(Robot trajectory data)
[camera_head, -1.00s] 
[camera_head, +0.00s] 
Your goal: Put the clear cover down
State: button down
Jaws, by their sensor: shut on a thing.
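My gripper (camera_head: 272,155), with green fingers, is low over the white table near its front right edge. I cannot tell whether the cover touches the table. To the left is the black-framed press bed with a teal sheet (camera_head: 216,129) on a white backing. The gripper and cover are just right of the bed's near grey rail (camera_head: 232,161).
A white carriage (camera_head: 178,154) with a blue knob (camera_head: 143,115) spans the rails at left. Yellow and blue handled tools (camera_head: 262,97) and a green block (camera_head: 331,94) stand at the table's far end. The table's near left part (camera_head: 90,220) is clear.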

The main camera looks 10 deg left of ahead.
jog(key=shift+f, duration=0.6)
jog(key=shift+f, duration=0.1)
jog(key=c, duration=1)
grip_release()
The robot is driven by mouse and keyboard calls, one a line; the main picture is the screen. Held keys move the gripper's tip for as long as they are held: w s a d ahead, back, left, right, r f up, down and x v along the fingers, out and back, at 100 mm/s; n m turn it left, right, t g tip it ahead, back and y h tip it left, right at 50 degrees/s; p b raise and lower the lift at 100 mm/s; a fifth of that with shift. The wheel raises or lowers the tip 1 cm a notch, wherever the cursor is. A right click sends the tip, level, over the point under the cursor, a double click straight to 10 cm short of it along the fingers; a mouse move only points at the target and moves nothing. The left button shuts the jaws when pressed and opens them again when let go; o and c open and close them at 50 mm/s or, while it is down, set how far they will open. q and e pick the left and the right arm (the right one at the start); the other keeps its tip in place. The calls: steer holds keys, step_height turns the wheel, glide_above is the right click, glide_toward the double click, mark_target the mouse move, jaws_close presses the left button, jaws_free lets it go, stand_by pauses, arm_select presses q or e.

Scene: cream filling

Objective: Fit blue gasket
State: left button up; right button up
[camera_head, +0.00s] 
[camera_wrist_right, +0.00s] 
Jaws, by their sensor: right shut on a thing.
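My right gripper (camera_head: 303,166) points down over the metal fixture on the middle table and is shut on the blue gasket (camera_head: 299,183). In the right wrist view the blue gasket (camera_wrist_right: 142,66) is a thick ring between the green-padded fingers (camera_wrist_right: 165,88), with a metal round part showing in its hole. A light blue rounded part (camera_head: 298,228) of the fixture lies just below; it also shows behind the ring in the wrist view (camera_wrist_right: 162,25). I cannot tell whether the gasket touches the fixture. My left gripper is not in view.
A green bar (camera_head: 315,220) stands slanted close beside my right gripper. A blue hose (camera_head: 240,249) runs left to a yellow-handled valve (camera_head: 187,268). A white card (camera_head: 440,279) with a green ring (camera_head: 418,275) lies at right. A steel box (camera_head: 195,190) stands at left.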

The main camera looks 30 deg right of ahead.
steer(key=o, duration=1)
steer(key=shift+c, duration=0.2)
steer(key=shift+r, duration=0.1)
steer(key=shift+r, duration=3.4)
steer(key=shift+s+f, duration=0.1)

▸ EXERCISE AIM: Extract the lines above, from the first one through the one containing "State: button down", and return only those, unchanged.

▸ RESPONSE:
[camera_head, -1.00s] 
[camera_head, +0.00s] 
Your goal: Put the clear cover down
State: button down

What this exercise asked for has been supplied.